給与所得者の数や所得税額の実情をさぐる(2020年公開版)
平均給与と賞与の実情
日々の仕事をこなして得た給与に対し、国は所得税を徴収する。多くの給与所得者は会社側が各種計算をしてくれるので、年末調整の手続きをする程度で済むこともあり、所得税に関しては日頃から意識をする機会は無い。一方、所得税は国の税収においては重要な項目の一つであり、その額は国全体の経済の動向を推し量る一つの指標にもなる。今回は国税庁が公開している各種データを基に、いくつかの所得税に関する動向を確認していく。
まずは正規・非正規給与所得者別の各種動向。国税庁では2012年分から正規・非正規別の値の公開を始めているため、現時点では8年分のみが確認できる(ただし1年勤続者、つまり該当年を通して勤続し続けた人のみ)。
次のグラフは給与所得者数の実情。直近では正規給与所得者が3485万2753人、非正規は1215万0891人。この他に役員や非給与所得者も所得税の課税対象者としては存在するが、今回は取り扱い範囲外。
双方ともほぼ増加傾向にある。データ取得開始が2012年からだったため、現時点では8年分しかないのが残念。

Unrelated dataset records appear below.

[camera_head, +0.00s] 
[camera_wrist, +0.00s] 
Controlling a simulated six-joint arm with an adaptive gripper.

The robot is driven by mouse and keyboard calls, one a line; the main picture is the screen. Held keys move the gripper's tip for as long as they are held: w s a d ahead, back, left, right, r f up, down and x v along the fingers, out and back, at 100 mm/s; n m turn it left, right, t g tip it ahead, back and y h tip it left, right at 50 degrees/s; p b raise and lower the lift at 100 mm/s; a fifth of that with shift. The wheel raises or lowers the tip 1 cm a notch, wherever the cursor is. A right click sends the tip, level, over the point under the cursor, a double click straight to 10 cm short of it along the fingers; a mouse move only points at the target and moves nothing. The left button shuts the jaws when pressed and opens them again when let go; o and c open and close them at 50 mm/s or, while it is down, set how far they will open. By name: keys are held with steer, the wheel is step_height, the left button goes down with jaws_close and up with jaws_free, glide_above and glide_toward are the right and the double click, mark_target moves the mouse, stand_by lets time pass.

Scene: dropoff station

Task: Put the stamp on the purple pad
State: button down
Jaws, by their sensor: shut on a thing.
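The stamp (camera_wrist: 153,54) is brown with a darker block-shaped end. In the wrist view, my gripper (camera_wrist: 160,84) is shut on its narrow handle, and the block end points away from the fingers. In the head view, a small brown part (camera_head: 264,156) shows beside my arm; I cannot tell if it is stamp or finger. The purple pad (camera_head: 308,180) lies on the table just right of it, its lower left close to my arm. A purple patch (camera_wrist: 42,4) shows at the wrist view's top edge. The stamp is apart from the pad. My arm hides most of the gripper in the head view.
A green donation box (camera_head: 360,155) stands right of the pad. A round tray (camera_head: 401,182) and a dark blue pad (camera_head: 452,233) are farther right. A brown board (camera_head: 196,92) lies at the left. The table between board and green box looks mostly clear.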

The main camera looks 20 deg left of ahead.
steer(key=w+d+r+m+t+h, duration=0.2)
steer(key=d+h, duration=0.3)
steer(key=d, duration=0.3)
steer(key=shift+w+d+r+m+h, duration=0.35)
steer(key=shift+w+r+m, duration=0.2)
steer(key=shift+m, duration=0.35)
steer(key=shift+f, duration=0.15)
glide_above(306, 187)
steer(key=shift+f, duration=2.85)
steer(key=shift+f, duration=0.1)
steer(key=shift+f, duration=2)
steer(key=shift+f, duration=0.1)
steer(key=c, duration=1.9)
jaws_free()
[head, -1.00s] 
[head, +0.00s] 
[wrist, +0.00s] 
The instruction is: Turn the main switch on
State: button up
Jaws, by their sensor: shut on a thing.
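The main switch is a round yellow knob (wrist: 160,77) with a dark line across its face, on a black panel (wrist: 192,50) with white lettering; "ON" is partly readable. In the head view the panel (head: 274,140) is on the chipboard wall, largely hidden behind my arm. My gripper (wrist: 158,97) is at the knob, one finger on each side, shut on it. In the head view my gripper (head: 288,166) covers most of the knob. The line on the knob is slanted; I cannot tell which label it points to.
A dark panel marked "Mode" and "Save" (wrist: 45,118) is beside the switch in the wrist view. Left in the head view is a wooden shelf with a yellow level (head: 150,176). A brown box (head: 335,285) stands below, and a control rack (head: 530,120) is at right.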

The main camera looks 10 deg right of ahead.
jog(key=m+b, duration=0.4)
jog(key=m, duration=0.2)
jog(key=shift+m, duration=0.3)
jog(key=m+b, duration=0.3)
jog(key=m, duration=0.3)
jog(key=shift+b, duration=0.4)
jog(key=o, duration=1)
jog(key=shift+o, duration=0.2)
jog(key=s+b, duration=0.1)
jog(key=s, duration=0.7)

特に非正規の動向は気になるところなのだが。
続いてこれら給与所得者における総額としての給与・手当と賞与額。そして人数で除算した平均額。人数が多ければ多いほど総額は増えるが、一人一人の額面も増えないと平均額は上昇しない。
総額は正規・非正規ともに増加、平均額は正規給与所得者では上昇継続中、非正規では2013年に前年比で減少したものの、2014年では増加に転じ、前々年となる2012年を上回る値を示している。そしてその動きは2015年以降も続いていたが2019年では前年比で減少。
2019年で非正規が前年から減少した理由について、その詳細を確認すると、給与・手取り、賞与ともに減っているが、給与所得者数と総額が増えていること、正規が人数で大幅に増加していることから、比較的高給を得ていた非正規が正規として雇われるようになったことと、高齢で給与・手当などの低い非正規が増えたことが、平均額を押し下げたものと思われる。
ちなみに給与所得者の役員は2019年時点で約462万人(前年比約6万人増)、平均給与・手当+賞与は654万5000円(前年比32万4000円減)となっている。当然正規・非正規社員よりは高い金額である。
給与所得者数や税額はどうだろうか
給与所得者の数そのもの、そしてその人たちから徴収できる所得税は、経済そのものの指標の一つとなる。次に示すのは役員も含め、正規・非正規を問わずの給与所得者数(給与をもらっていない人は含まれない。それらの人の中にも、例えば配当生活者のように、所得税を支払う人はもちろん存在する)の推移。1年勤続者と1年未満勤続者の双方を合わせた数の推移を示している。後者は1年継続して就業できなかった人であり、正規・非正規とはまた別の区分であることに注意。
給与所得者は漸増していたものの、前世紀末あたりからその伸び率は緩やかなものとなった。今世紀初頭は1年勤続者が減り、1年未満勤続者が増加する動きもあったが、2008年の1年未満勤続者の大きな増加をピークとし、それ以降はおおよそ1年未満勤続者が漸減、1年勤続者が増加の流れを示している。直近分2019年は1年勤続者が前年比で4.6%増、1年未満勤続者は18.9%減となっている。
続いてこれら給与所得者からの所得税税額の推移。給与所得者が多ければ、そして個々の稼ぎが大きければ、つまり総所得額が大きいほど、一般的に税額も大きなものとなる。要するに景気がよくなり多くの人がたくさん稼げば稼ぐほど、徴収税額も増える次第。また繰り返しになるが、これが所得税の徴収額すべてではないことに注意。
景気が悪くなれば給与所得者は減り、受給額も減る。当然税収も減ってしまう。バブル経済期には税収も大きく伸びていたが、その後経済の失速とともに漸減、金融危機直前まではいくぶん回復の兆しも見られたものの、2007年以降は減少。リーマンショックで大きく下落し、その後円高不況、震災などを経て低迷を続け、2013年からようやく持ち直しを示す形となっている。
今記事は所得税の中でもある程度区切った範囲での動向が主な解説対象となっている。それでも経済の動向と小さからぬ連動性のある給与所得者の数やその人たちから徴収されている所得税などの推移を介し、経済の鼓動が聞こえてくるはずである。